There is a broader discussion #957 about amount of data stored in the HA database, but this is a specific example for target rate sensors.

I have two target rate sensors, one for a cheap rate 3 hour block, another for a 1.5 hour block. By default I have 14 days of state history stored in HA with the 3 hour binary sensor resulting in 15,800 records in the state table and 13,500 for the 1.5 hour sensor.

Focussing on just the 3 hour sensor, the number of records in the state table does not correspond to the actual state changes HA is recording, far from it. In the last 7 days the history and logfile show just a small number of state changes: image image

But yet in the last 7 days there are 9566 state table changes written: image

I am no expert on this table but suspect that a new states and states_attributes record is being written each time the sensor is being evaluated every minute as target times last evaluated is changing even though the state and most of the other attributes are not changing

Reproduction steps

Create a target rate sensor, continuous evaluation type

Leave running for a few days

In SQLite web, execute the following query to see the number of state table records in the HA database:

-- Updated query Dec 2023
SELECT
  COUNT(*) AS cnt,
  COUNT(*) * 100 / (SELECT COUNT(*) FROM states) AS cnt_pct,
  states_meta.entity_id
FROM states
INNER JOIN states_meta ON states.metadata_id=states_meta.metadata_id
WHERE states_meta.entity_id LIKE '%binary_sensor.octopus_energy_target_%'
GROUP BY states_meta.entity_id
ORDER BY cnt DESC

Expected behaviour

In the short term I can purge this sensor to reduce the unnecessary history, but whilst the target times last evaluated is useful to know, not to the extent of the history it generates.

Maybe only update this attribute when target times, next times or sensor state changes? i.e. only update the time last evaluated when a meaningful change actually occurs.

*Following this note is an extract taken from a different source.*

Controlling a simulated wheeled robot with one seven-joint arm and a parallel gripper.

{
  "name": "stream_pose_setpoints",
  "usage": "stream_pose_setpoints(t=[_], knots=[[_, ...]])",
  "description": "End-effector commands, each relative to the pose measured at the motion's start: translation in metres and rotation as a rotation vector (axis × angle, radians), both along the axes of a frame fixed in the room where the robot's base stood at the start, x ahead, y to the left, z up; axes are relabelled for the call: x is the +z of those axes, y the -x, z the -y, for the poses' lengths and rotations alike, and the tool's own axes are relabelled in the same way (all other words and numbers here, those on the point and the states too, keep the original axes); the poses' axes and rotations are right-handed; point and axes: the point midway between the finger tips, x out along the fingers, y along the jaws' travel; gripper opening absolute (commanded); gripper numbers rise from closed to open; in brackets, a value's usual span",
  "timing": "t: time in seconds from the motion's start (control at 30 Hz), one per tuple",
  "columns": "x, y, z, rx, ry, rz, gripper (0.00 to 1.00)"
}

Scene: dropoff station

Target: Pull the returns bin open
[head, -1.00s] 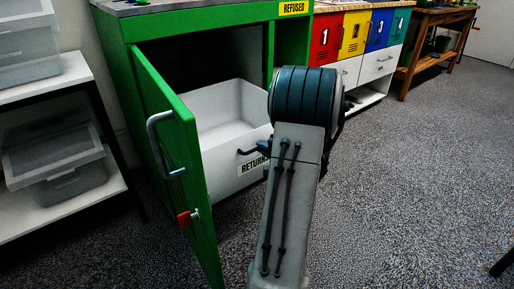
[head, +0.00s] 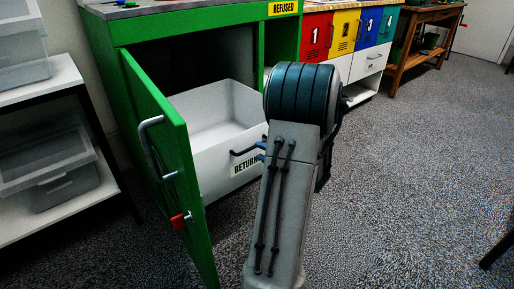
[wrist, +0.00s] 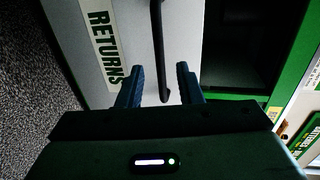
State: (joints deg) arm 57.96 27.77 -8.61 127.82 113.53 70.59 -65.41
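The white returns bin (head: 213,135) sticks partway out of the green cabinet, with a "RETURNS" label (head: 246,165) on its front. Its dark bar handle (head: 243,151) shows left of my wrist. In the wrist view, my gripper (wrist: 159,76) is open, with one blue finger on each side of the handle (wrist: 158,45). I see gaps between the handle and both fingers. The bin's front (wrist: 185,30) lies beyond the fingers. In the head view my arm hides most of the gripper; only a bit of blue finger (head: 262,145) shows.
The green cabinet door (head: 165,150) stands open at left, with a grey handle and red latch (head: 180,220). A shelf with clear boxes (head: 50,165) is further left. Coloured lockers (head: 345,32) stand behind. The floor at right is clear, apart from a dark leg (head: 497,250) at the edge.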

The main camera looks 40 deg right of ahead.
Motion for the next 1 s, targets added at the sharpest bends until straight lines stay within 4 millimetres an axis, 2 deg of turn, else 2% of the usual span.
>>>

Or supress writing some of the attribute state changes to the recorder db (if possible)

Tariff Code

E-1R-AGILE-FLEX-22-11-25-A

Integration Version

12.2.1

Home Assistant Version

2024.9.2

Fresh Install?

Not specified

Home Assistant Logs

See screenshots above

Confirmation

BottlecapDave commented 1 month ago

Hello and sorry for the late response.

I'm not really in control of how often HA writes to the database. They'll do it whenever any of the attributes change (including omitted attributes for some reason) or the state changes and is fundamentally how HA works. If nothing changes (e.g. target rates stay the same), then it should update at most roughly every 30 minutes causing around 48 records a day. This is far less than other sensors you probably have within your HA instance, like energy monitoring sensors and can't be much lower. HA will also only keep these records for a configurable amount of time (default is 10 days I believe).

If the non omitted attributes don't change, then the record will point to the same attribute table record. It was this that caused large database sizes and a new record would be produced everytime one attribute changed, which depending on the volume of attributes was causing the majority of unnecessary data and is something more in my control.

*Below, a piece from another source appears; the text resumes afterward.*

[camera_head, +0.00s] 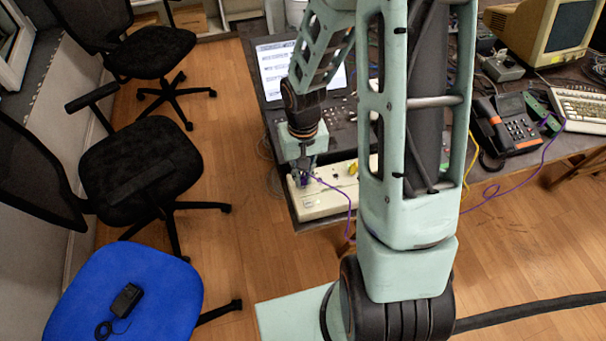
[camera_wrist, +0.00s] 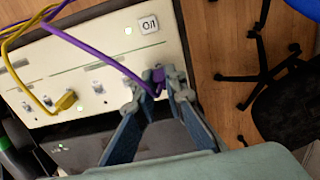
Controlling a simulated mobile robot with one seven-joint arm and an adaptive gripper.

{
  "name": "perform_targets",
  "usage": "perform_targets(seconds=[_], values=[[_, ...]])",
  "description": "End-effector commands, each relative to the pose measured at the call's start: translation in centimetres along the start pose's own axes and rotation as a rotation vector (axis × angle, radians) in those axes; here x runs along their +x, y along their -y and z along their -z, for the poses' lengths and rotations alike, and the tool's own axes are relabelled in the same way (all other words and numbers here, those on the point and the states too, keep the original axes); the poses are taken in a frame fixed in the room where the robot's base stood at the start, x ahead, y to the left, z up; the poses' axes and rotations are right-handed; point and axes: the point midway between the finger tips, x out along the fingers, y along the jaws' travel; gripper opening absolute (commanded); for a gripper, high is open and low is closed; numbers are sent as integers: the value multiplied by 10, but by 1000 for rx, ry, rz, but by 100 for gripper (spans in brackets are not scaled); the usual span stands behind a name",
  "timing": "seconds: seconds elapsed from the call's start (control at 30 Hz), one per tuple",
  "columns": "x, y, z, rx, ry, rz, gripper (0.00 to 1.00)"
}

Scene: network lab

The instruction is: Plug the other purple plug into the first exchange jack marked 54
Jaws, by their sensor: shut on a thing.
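My gripper (camera_head: 304,178) is at the left end of the cream exchange box (camera_head: 322,204), near its front. In the wrist view my gripper (camera_wrist: 156,88) is shut on a purple plug (camera_wrist: 158,76), which has a purple cable (camera_wrist: 95,54) running off to the upper left. The plug is over the exchange's face (camera_wrist: 100,40), near its edge. I cannot tell whether it is in a jack. A row of jacks (camera_wrist: 97,87) runs between it and a yellow plug (camera_wrist: 65,102) seated in the exchange. The jack numbers are not readable.
The purple cable (camera_head: 508,190) passes behind my arm to a green box (camera_head: 540,106) beside the telephone (camera_head: 507,125). A laptop (camera_head: 285,72) stands behind the exchange. Black chairs (camera_head: 135,165) and a blue seat (camera_head: 130,275) stand left of the desk.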

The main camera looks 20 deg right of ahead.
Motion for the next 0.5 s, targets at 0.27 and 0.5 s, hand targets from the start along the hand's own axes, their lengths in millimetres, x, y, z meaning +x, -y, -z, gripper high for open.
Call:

gcoan commented 1 month ago

I have identified a very similar issue with sensor.octopus_energyelectricity[MPAN_serial no]_current_total_consumption

which in my database currently has 20390 records, or 1 every minute for the last 14 days of history I retain - this one sensor is approximately 1% of the rows in my entire HA sensor table and 5% of the state_attributes table!

Same problem, the sensor and attributes are being written every time the 'data last retrieved' is updated, regardless of whether there is actually a different sensor value or not. Looking at the sensor history I have for example only imported 0.04kWh since 7am this morning, but there's been a record written every minute image

For this particular sensor the value of my import meter isn't of any interest to me and it only goes back to early June 2024 in the long term stats, so I will reduce the data volume by purging the sensor history or more likely just disable the entity because I don't need it, but the issue remains for others

gcoan commented 1 month ago

Hi Dave,

Thanks for your reply and no problems about the time taken to response, I am sure you get lots of things to deal with.

My subsequent message came after you closed the issue and drilled into another sensor I have found an excessive number of records for, the total consumption energy sensor. For this one I did look at the number of records in the state attributes table and there were over 20,000 state attributes records, caused I believe by the date last retrieved being a logged attribute and this sensor thus being captured every minute for the past 14 days (my history setting).

The target rate binary sensor is also logging 1 record to state_attributes every minute.

Here's the SQL to show how many records on the state_attributes table.

SELECT
  COUNT(*) AS cnt,
  COUNT(*) * 100 / (SELECT COUNT(*) FROM state_attributes) AS cnt_pct,
  states_meta.entity_id
FROM states
INNER JOIN states_meta ON states.metadata_id=states_meta.metadata_id
INNER JOIN state_attributes ON states.attributes_id=state_attributes.attributes_id
WHERE states_meta.entity_id LIKE '%octopus%'
GROUP BY states_meta.entity_id
ORDER BY cnt DESC

Omit the where clause to see all records ordered by size. I am working my way through addressing the noisy power monitor sensors which were a big issue but the Octopus sensors are now almost top of the list.

Could you take a further look please, I don't seem to be able to reopen the issue

BottlecapDave commented 1 month ago

Thanks for raising this scenario. I'll look at pulling out the data last updated attribute into separate sensors to try and reduce the impact of the consumption sensor.

The target rate binary sensor is also logging 1 record to state_attributes every minute.

This shouldn't be happening. I'm guessing this is because there are no discovered target rates during the times where it's saving every minute (and therefore updating the target times last evaluated attribute)

BottlecapDave commented 1 month ago

The above fixes/changes for this issue are now available in v13.0.0.